- Instructions for the task
Transcribe only part of the material below: the lines from the one containing "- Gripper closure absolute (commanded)" through the one containing "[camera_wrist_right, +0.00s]", inclusive, exactly as written.
**** Given information ****
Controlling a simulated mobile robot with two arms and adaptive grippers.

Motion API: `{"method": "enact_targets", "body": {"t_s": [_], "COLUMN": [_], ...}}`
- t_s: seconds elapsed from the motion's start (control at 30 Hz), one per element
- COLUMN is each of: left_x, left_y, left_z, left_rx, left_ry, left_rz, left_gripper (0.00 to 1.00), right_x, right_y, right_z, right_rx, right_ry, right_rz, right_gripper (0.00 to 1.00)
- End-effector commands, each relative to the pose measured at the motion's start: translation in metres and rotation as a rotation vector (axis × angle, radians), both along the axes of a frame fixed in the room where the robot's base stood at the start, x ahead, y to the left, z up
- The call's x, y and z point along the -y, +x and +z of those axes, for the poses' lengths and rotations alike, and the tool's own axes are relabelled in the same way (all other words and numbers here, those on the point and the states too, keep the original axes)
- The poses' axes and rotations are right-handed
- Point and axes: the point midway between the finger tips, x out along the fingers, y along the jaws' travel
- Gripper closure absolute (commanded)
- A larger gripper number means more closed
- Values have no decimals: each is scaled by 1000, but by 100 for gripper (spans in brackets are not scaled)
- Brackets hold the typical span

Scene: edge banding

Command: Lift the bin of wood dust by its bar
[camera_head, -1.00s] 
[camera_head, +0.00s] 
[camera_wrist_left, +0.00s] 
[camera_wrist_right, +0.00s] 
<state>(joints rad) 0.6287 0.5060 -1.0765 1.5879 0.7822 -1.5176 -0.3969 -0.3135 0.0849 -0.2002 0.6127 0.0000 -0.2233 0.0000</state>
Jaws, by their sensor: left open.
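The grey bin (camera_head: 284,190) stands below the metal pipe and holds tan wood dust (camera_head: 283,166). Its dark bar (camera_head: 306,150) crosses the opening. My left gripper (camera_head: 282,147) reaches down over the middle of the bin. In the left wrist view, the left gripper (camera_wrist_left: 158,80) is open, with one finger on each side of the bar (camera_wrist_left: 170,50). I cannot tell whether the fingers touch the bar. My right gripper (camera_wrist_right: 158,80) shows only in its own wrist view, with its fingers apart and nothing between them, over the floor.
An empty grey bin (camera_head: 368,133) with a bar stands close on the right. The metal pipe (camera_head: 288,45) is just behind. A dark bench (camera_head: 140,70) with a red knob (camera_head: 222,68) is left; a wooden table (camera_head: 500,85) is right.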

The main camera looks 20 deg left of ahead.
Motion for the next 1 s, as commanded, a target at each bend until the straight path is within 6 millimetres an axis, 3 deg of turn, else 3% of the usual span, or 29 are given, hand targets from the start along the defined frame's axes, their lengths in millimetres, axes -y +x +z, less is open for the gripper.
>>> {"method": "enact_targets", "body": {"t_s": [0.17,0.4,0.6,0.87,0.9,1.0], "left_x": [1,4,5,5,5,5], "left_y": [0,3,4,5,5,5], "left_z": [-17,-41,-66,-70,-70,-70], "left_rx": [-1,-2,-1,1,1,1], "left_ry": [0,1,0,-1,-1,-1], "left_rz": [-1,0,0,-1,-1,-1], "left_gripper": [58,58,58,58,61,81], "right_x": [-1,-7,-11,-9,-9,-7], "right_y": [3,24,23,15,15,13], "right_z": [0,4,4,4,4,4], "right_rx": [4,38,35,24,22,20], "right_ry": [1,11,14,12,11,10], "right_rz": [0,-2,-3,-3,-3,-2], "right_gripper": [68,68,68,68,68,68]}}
****
- The solution
- Gripper closure absolute (commanded)
- A larger gripper number means more closed
- Values have no decimals: each is scaled by 1000, but by 100 for gripper (spans in brackets are not scaled)
- Brackets hold the typical span

Scene: edge banding

Command: Lift the bin of wood dust by its bar
[camera_head, -1.00s] 
[camera_head, +0.00s] 
[camera_wrist_left, +0.00s] 
[camera_wrist_right, +0.00s] 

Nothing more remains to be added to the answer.